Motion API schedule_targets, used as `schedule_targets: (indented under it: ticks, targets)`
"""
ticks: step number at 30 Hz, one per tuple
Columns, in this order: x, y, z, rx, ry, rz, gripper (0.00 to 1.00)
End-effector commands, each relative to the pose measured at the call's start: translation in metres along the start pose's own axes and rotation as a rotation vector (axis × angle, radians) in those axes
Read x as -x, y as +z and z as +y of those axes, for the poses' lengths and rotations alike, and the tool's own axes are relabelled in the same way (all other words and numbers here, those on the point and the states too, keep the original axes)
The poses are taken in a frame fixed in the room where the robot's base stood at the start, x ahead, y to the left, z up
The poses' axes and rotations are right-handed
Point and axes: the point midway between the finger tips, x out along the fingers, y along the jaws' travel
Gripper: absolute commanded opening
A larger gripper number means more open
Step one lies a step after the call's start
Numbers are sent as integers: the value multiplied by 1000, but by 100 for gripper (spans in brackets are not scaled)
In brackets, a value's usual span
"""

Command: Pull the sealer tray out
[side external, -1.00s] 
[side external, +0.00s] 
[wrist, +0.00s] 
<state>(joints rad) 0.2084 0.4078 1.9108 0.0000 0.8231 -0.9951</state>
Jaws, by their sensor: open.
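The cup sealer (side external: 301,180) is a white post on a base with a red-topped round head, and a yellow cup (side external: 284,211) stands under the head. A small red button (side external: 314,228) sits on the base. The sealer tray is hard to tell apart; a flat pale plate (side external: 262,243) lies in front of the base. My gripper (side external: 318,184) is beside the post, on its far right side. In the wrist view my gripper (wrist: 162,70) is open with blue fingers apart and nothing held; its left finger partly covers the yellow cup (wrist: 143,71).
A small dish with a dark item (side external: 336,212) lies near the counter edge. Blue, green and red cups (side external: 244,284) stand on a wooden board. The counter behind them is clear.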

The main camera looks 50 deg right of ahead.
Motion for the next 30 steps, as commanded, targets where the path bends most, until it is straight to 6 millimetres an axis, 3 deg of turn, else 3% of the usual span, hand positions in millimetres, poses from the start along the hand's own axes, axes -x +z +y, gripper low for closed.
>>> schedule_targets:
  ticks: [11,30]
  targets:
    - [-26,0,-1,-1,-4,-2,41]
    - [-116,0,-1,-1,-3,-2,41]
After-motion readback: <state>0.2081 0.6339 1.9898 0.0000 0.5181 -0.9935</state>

....................

## Exercise aim
Return exactly the opening lines of the listing above, ending with the line that has "The poses' axes".

## Exercise response
Motion API schedule_targets, used as `schedule_targets: (indented under it: ticks, targets)`
"""
ticks: step number at 30 Hz, one per tuple
Columns, in this order: x, y, z, rx, ry, rz, gripper (0.00 to 1.00)
End-effector commands, each relative to the pose measured at the call's start: translation in metres along the start pose's own axes and rotation as a rotation vector (axis × angle, radians) in those axes
Read x as -x, y as +z and z as +y of those axes, for the poses' lengths and rotations alike, and the tool's own axes are relabelled in the same way (all other words and numbers here, those on the point and the states too, keep the original axes)
The poses are taken in a frame fixed in the room where the robot's base stood at the start, x ahead, y to the left, z up
The poses' axes and rotations are right-handed

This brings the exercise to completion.